Only the lines from the one holding "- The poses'" to the end should be retyped, exactly, with both ends included and no pictures.

--- Material ---

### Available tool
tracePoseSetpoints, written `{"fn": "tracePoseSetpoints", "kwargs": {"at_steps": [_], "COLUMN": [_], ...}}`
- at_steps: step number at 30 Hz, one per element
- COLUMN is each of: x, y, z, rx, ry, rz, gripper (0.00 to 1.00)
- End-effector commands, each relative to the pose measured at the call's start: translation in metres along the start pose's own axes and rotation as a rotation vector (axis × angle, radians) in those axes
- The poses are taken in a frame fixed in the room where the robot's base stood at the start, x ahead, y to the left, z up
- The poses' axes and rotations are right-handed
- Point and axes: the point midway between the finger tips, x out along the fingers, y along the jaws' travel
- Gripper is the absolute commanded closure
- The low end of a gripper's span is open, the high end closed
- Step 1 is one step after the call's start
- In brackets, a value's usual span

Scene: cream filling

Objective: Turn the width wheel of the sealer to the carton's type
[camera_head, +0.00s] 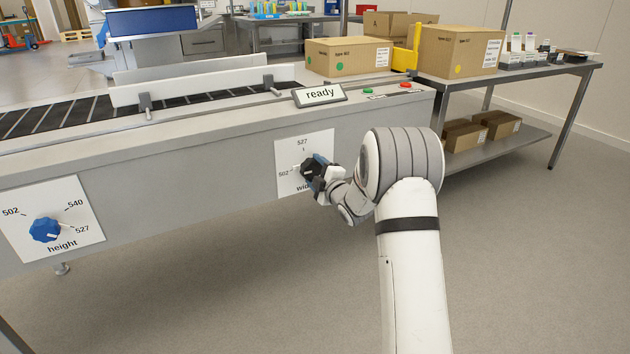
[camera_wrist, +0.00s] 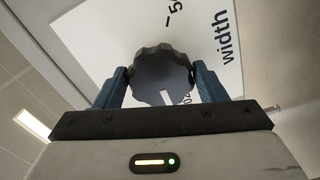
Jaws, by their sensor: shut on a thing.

---

Answer below -
- The poses' axes and rotations are right-handed
- Point and axes: the point midway between the finger tips, x out along the fingers, y along the jaws' travel
- Gripper is the absolute commanded closure
- The low end of a gripper's span is open, the high end closed
- Step 1 is one step after the call's start
- In brackets, a value's usual span

Scene: cream filling

Objective: Turn the width wheel of the sealer to the carton's type
[camera_head, +0.00s] 
[camera_wrist, +0.00s] 
Jaws, by their sensor: shut on a thing.

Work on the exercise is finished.